The most efficient way to experiment with real world signals is to generate them by taking a clean sound source (i.e. close-miked speech in a dry room) and convolving it with a known impulse response of a room. By using artificially generated mixtures, we know what the mixing filters are and we can use them to determine how long our separating filters need to be to achieve good results. In addition, we can more easily perform a quantitative analysis on our results.
Using the system designed by Bill Gardner and Keith Martin [5], we took impulse response measurements of a 3.5m x 7m x 3m conference room. Two and a half walls of the room are covered with whiteboards, one wall is covered with a projection screen and a large table sits in the middle of the room. A large projector and a lighting grid (to which the microphones are attached) hang from the ceiling. See Figure 1 for a photo of the room, and Alex Westner's thesis [16] for a more detailed diagram of the room layout.

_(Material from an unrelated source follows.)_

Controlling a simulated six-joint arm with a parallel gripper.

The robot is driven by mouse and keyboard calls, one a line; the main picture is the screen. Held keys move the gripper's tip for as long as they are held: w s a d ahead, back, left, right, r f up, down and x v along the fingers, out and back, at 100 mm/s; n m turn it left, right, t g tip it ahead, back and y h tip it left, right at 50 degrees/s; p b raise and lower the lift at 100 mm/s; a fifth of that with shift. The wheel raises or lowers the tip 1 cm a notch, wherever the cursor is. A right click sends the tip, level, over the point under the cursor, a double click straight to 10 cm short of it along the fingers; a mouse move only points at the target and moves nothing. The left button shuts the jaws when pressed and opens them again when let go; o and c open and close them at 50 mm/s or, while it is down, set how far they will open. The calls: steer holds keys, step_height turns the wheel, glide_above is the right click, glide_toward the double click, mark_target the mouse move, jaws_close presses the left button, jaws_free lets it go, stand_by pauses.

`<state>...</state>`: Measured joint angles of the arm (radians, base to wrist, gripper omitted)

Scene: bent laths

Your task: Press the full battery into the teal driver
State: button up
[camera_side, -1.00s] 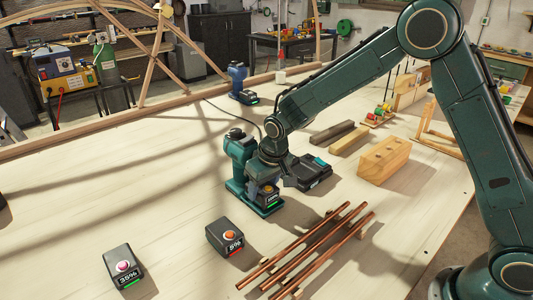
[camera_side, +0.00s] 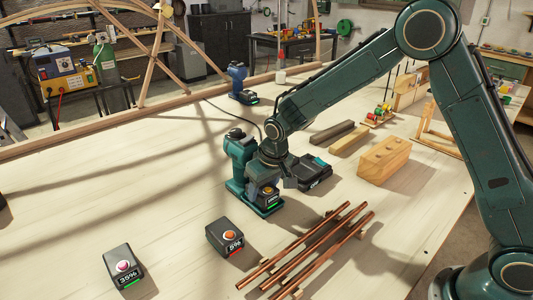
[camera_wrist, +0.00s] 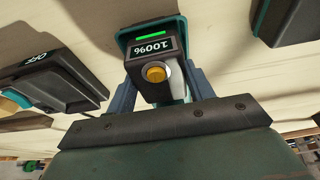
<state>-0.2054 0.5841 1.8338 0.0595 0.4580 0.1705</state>
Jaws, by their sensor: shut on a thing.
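The full battery (camera_wrist: 152,72) is dark, reads 100% with a green bar and has a yellow button. My gripper (camera_wrist: 158,88) is shut on it, one finger on each side. In the side view the battery (camera_side: 267,195) sits at the foot of the teal driver (camera_side: 240,160), with my gripper (camera_side: 272,175) just above. In the wrist view the driver's teal rim (camera_wrist: 128,36) shows around the battery's far end. How deep the battery sits cannot be told.
A dark charger (camera_side: 312,172) lies close to the right of my gripper. Batteries reading 5% (camera_side: 225,237) and 35% (camera_side: 123,267) stand in front. Copper rods (camera_side: 310,247) and a wooden block (camera_side: 383,160) lie to the right. A blue driver (camera_side: 238,82) stands behind.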

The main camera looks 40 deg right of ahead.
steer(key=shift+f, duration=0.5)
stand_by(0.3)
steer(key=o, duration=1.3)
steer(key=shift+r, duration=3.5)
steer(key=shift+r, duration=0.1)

Figure 1: There are eight microphones hanging from the lighting
grid in the conference room.
Based upon the orientation of the lighting grid, we constructed two linear microphone arrays, each with four elements. The microphones within each array are spaced about a half-meter apart from one another, as suggested by Dan Rabinkin et. al. [13] in optimum sensor placement.
We collected 8 impulse responses from 24 different locations around the room. To ensure that we would capture the full response of the room, we set the acquisition software to compute responses of approximately 750ms. After downsampling the data to a sampling rate of 11.025kHz, this equates to a 8,192-point response (See Figure 2).
Figure 2: A typical room impulse response.
A strong characteristic low-frequency murmur, an artifact of the room configuration, dominates the impulse response. Following the example of Rabinkin et. al. [12], we applied a 200Hz high-pass filter to the impulse responses to remove this ``room mode noise.'' The resulting impulse response is both aurally and visually cleaner (See Figure 3). It is perfectly acceptable to filter the impulse response before convolving it with the source; it has the same effect as filtering a signal recorded directly from the room itself.
Figure 3: A high-pass filtered impulse response.
Upon visual inspection of the room impulse response, we can see that it is non-minimum phase. In general, for a filter to be minimum phase, the first sample should be larger than all other samples, and the response should decay rapidly [10]. In terms of blind separation algorithms, this means that we will be unable to use a feedback filter configuration, like the one suggested by Kari Torkkola [15], since they are only capable of inverting minimum phase filters [6].